[Task prompt]: Transcribe the lines exactly, beginning with the one that contains "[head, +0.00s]" and ending with the final line of the records. Do not transcribe pictures.
─── Material for this task
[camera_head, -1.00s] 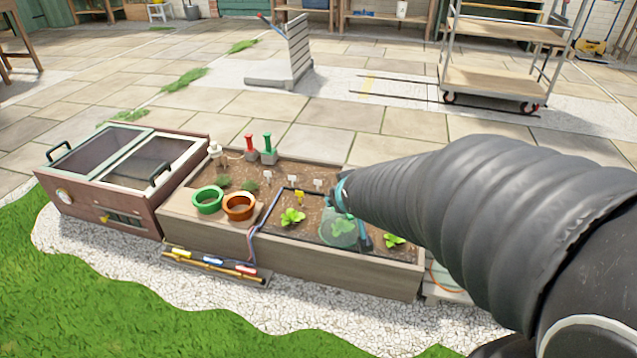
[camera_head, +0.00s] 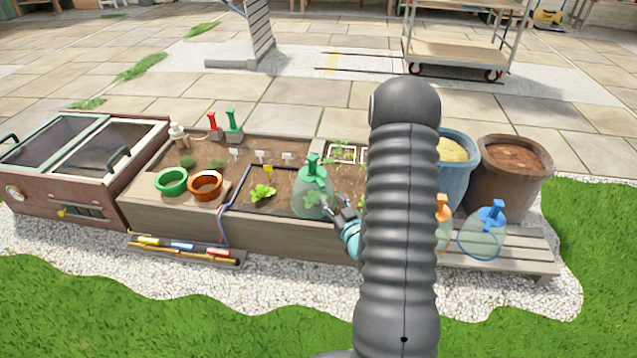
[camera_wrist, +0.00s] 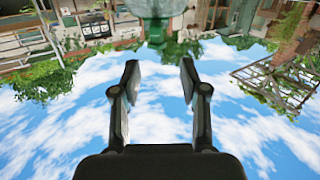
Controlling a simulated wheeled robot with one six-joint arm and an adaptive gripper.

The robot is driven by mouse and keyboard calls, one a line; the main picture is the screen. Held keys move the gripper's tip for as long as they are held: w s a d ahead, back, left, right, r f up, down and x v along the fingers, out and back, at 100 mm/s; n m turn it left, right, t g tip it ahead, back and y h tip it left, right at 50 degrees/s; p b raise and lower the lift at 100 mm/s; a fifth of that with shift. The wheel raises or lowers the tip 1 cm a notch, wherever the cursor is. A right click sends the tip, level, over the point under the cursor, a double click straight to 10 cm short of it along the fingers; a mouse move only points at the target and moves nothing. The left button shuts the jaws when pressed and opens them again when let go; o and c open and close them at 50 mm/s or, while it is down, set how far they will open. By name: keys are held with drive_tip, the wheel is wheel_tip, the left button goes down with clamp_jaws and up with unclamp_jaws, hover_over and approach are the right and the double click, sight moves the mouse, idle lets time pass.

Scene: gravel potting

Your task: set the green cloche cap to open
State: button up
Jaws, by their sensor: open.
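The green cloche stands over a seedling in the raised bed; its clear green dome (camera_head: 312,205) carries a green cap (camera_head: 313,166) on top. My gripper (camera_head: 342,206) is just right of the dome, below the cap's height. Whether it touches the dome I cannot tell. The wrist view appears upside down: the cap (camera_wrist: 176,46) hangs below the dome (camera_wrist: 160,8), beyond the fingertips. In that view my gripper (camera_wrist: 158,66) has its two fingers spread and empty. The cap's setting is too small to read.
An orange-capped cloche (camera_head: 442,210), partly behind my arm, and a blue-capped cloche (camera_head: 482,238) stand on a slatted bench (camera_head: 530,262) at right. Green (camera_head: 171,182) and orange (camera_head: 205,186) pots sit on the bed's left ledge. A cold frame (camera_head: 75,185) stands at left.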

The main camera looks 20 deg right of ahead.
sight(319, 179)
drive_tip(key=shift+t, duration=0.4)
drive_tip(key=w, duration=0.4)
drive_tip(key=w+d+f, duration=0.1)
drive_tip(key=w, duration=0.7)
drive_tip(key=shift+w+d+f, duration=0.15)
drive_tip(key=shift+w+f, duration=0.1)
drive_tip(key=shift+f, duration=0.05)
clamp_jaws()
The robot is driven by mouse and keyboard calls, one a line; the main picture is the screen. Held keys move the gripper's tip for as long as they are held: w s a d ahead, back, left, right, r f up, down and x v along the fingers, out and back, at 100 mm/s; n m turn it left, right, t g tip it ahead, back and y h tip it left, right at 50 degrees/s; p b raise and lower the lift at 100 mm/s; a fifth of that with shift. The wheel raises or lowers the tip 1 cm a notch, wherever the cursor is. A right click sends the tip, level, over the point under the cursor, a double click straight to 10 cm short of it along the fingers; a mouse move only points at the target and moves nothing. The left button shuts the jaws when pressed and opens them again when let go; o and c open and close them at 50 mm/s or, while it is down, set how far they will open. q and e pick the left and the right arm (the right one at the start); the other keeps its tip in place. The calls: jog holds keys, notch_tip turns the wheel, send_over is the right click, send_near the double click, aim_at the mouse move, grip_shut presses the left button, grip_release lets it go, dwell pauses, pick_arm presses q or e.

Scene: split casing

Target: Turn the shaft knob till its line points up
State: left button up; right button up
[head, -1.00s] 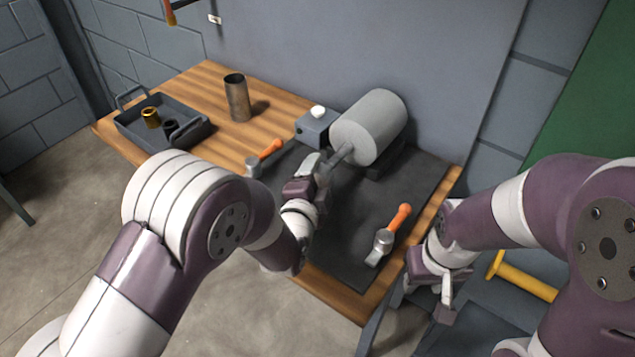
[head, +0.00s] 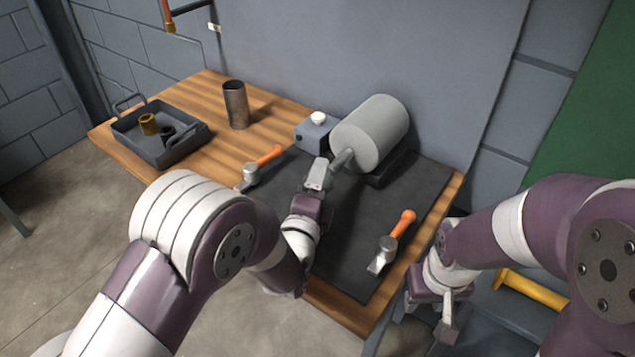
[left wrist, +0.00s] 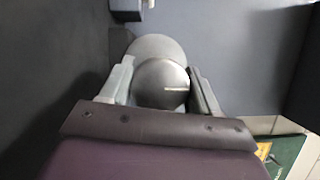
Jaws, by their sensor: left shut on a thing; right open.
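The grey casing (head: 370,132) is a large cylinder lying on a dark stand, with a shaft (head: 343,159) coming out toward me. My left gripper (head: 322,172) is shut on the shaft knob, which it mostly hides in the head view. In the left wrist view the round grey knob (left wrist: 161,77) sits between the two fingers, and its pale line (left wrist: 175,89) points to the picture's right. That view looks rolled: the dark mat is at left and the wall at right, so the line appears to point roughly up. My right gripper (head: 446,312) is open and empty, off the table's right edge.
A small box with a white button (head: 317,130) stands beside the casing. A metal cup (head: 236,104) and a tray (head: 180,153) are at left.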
──────
[Output for this exercise]:
[head, +0.00s] 
[left wrist, +0.00s] 
Jaws, by their sensor: left shut on a thing; right open.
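The grey casing (head: 370,132) is a large cylinder lying on a dark stand, with a shaft (head: 343,159) coming out toward me. My left gripper (head: 322,172) is shut on the shaft knob, which it mostly hides in the head view. In the left wrist view the round grey knob (left wrist: 161,77) sits between the two fingers, and its pale line (left wrist: 175,89) points to the picture's right. That view looks rolled: the dark mat is at left and the wall at right, so the line appears to point roughly up. My right gripper (head: 446,312) is open and empty, off the table's right edge.
A small box with a white button (head: 317,130) stands beside the casing. A metal cup (head: 236,104) and a tray (head: 180,153) are at left.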

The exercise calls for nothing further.